## Input for this task
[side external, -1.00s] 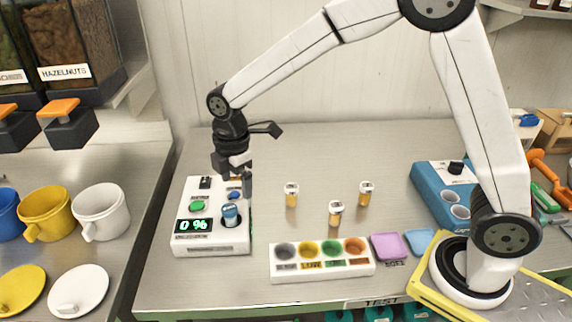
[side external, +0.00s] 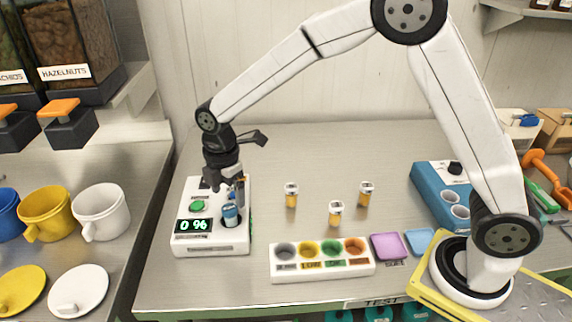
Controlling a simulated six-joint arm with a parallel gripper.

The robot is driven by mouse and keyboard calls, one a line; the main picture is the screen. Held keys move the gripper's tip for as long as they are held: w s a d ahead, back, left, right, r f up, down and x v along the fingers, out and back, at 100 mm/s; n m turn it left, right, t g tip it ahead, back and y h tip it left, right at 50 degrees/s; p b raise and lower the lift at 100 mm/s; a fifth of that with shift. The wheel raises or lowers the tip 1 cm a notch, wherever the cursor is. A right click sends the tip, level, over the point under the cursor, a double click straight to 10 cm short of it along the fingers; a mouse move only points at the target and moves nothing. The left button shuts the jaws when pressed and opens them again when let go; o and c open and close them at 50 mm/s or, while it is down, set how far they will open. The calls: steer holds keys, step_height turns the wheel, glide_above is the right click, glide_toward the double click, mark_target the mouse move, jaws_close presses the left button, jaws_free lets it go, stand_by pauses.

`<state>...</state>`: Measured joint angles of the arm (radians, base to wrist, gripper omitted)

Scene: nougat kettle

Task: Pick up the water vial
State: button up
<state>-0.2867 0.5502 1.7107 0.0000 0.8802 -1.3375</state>
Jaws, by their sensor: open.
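My gripper (side external: 229,198) is open and points down at the top of this vial. One finger shows close beside the vial's upper part. I cannot tell whether the fingers touch it, and the gripper hides part of the device's back. Three amber vials with white caps stand on the table to the right, one of them at the front (side external: 335,213).
A white rack (side external: 322,270) with coloured wells lies in front, with purple (side external: 389,246) and light blue pads beside it. A blue two-hole block (side external: 444,190) is near my base. Mugs and lids stand on the left counter. The table behind the amber vials is clear.

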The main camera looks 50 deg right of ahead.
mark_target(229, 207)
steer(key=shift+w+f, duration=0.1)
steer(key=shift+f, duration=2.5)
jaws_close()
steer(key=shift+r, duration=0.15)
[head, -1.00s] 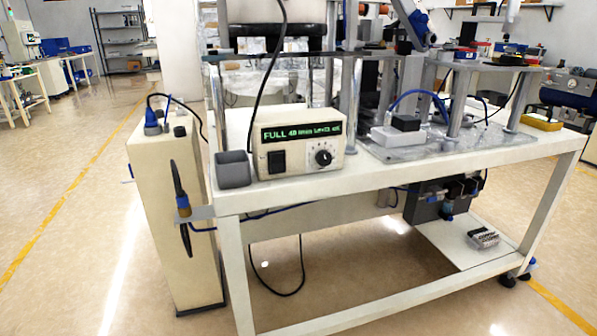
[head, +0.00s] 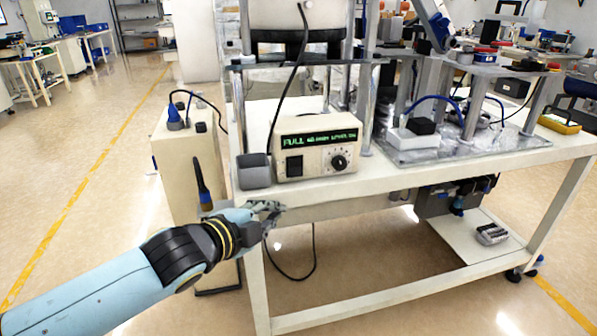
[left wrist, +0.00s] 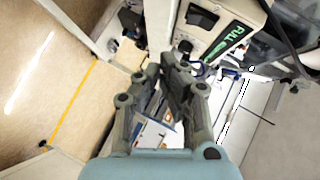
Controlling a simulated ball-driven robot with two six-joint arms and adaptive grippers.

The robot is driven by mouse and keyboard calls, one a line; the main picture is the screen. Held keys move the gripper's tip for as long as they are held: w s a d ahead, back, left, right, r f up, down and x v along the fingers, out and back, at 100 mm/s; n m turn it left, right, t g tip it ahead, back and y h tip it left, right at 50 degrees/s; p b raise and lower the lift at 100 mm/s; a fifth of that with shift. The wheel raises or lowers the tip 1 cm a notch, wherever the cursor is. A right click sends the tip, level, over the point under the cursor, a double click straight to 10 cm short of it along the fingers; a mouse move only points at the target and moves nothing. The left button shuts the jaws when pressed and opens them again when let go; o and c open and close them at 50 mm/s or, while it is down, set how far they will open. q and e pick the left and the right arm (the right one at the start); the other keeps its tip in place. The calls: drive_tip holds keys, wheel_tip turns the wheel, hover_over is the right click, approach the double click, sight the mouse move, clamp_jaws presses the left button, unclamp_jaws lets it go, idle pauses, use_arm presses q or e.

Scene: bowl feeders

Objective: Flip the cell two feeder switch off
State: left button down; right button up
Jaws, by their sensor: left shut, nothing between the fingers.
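The feeder control box (head: 315,148) is a cream case near the front left of the white bench. Its green display reads "FULL", with smaller text too small to read. A black rocker switch (head: 294,166) is on the left of its front, and a round dial (head: 339,162) is on the right. My left gripper (head: 280,207) is shut and empty, in front of the bench edge, below and left of the switch and apart from it. In the left wrist view, the switch (left wrist: 201,17) shows beyond the fingers, near the top. My right gripper is not in view.
A grey open bin (head: 255,172) stands just left of the control box. A cream cabinet (head: 178,150) with cables is left of the bench (head: 400,180). Posts and a clear plate are to the right.

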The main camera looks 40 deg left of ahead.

## Exercise goal
Only the lines from the one holding "Jaws, by their sensor: open." to the one holding "Controlling a simulated ball-driven" should be returned, both included and exactly as written, with no pictures.

## Answer to this exercise
Jaws, by their sensor: open.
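My gripper (side external: 229,198) is open and points down at the top of this vial. One finger shows close beside the vial's upper part. I cannot tell whether the fingers touch it, and the gripper hides part of the device's back. Three amber vials with white caps stand on the table to the right, one of them at the front (side external: 335,213).
A white rack (side external: 322,270) with coloured wells lies in front, with purple (side external: 389,246) and light blue pads beside it. A blue two-hole block (side external: 444,190) is near my base. Mugs and lids stand on the left counter. The table behind the amber vials is clear.

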The main camera looks 50 deg right of ahead.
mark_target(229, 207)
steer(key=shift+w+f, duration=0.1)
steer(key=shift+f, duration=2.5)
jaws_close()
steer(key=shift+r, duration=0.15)
[head, -1.00s] 
[head, +0.00s] 
[left wrist, +0.00s] 
Controlling a simulated ball-driven robot with two six-joint arms and adaptive grippers.

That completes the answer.